Data extracted from a collection:

########################################

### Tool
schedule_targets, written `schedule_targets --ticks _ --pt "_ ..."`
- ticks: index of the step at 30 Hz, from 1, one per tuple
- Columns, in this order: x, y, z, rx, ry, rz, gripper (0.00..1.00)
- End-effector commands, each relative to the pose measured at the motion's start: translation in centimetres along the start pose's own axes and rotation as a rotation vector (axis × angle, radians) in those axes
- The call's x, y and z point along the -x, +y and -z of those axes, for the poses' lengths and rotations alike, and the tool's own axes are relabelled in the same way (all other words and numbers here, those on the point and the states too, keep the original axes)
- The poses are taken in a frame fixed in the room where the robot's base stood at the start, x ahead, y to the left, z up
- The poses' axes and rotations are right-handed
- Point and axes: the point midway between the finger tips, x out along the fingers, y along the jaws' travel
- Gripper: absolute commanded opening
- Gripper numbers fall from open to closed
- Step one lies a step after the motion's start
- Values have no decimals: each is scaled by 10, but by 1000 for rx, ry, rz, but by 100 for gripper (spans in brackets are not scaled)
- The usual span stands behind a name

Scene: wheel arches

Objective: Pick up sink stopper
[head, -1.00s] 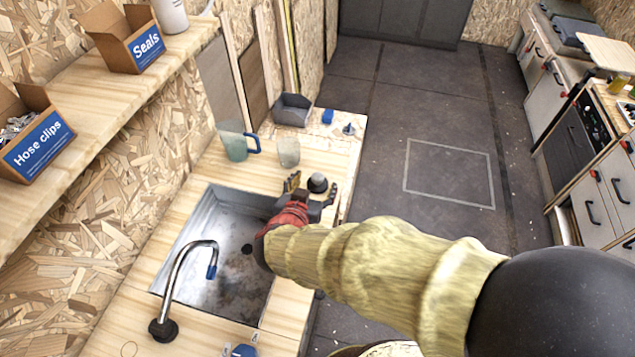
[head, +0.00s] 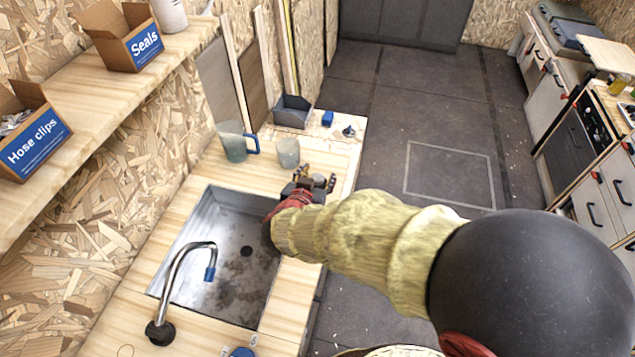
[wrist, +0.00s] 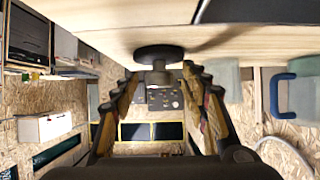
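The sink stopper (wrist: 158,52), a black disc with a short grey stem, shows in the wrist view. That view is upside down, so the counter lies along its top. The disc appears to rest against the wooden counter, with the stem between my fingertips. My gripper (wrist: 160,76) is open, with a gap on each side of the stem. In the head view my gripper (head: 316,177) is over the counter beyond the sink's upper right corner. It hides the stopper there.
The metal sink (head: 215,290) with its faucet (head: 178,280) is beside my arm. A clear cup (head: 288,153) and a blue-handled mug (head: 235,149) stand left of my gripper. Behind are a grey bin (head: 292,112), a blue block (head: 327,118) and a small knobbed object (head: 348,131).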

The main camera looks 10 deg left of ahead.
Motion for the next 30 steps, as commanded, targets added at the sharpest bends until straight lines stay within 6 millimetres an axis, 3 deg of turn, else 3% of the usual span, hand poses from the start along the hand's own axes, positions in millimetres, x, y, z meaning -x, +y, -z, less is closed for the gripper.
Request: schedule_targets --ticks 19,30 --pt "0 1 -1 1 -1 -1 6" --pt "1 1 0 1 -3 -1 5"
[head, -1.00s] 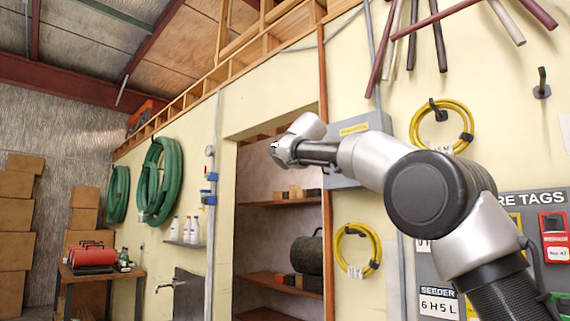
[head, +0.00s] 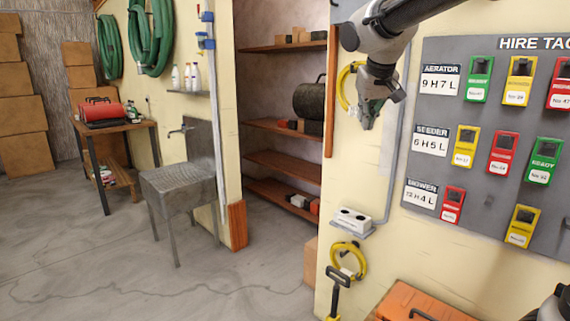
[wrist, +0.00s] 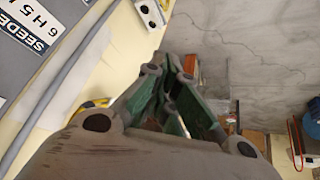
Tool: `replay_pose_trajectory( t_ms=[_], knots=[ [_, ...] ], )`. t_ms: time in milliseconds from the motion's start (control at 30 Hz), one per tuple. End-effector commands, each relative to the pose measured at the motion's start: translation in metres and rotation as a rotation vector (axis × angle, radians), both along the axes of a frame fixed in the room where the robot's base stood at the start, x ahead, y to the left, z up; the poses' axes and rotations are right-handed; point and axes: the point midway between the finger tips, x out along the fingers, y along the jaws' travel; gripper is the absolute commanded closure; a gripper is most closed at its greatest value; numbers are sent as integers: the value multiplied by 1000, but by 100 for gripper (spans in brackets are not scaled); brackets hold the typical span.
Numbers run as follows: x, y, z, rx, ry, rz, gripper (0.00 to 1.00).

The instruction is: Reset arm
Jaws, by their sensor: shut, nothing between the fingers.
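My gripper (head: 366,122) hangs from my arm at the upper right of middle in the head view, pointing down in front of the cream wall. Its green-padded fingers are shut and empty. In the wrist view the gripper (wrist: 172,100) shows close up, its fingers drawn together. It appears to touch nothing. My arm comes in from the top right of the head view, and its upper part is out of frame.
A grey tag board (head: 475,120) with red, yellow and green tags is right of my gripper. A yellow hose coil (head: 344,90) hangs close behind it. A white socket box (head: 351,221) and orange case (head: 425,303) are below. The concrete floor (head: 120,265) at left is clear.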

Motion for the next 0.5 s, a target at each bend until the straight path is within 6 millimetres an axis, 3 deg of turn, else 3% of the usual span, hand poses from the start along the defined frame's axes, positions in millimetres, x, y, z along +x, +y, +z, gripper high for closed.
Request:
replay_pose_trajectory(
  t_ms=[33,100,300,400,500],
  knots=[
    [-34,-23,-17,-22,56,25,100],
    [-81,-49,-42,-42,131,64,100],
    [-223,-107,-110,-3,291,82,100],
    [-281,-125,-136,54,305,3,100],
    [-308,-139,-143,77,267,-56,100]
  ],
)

########################################

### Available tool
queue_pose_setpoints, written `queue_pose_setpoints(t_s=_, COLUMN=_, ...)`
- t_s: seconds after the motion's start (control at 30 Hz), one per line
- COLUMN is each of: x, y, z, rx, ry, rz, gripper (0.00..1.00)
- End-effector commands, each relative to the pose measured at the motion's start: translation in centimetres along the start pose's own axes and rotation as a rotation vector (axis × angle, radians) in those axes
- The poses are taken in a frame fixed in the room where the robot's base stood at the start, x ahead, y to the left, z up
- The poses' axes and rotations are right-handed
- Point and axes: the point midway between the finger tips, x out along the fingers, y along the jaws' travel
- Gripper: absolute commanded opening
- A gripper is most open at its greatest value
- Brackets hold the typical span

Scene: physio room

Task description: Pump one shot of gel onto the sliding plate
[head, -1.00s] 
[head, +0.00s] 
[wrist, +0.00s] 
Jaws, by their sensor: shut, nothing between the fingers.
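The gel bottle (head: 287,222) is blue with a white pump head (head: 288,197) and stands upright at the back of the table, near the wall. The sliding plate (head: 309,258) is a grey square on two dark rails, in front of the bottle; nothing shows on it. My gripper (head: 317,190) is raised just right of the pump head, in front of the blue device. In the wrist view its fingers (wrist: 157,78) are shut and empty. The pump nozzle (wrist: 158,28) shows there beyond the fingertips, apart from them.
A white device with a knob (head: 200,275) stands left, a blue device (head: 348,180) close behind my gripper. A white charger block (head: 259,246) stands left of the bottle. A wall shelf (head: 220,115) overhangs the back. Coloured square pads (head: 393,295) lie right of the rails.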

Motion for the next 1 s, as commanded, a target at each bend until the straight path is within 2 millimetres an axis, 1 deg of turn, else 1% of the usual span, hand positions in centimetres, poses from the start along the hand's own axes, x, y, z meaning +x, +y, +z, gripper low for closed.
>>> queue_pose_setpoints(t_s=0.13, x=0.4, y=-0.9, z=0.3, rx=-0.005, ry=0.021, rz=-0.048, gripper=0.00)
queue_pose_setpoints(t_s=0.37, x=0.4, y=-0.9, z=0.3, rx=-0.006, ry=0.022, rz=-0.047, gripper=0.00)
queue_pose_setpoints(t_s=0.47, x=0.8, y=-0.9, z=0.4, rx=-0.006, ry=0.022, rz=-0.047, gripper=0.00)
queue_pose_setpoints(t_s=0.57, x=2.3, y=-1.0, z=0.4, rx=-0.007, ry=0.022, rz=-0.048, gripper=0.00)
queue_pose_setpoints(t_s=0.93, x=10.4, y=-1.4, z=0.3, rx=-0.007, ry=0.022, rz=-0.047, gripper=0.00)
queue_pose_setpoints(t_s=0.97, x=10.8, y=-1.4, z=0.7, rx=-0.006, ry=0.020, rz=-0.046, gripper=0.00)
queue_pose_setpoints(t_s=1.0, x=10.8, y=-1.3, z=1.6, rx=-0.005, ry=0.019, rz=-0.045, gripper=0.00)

########################################

Begin at the line containing "- ticks: index", end at the line containing "- The call's", and reproduce every line in that range exactly, both ends included.

- ticks: index of the step at 30 Hz, from 1, one per tuple
- Columns, in this order: x, y, z, rx, ry, rz, gripper (0.00..1.00)
- End-effector commands, each relative to the pose measured at the motion's start: translation in centimetres along the start pose's own axes and rotation as a rotation vector (axis × angle, radians) in those axes
- The call's x, y and z point along the -x, +y and -z of those axes, for the poses' lengths and rotations alike, and the tool's own axes are relabelled in the same way (all other words and numbers here, those on the point and the states too, keep the original axes)

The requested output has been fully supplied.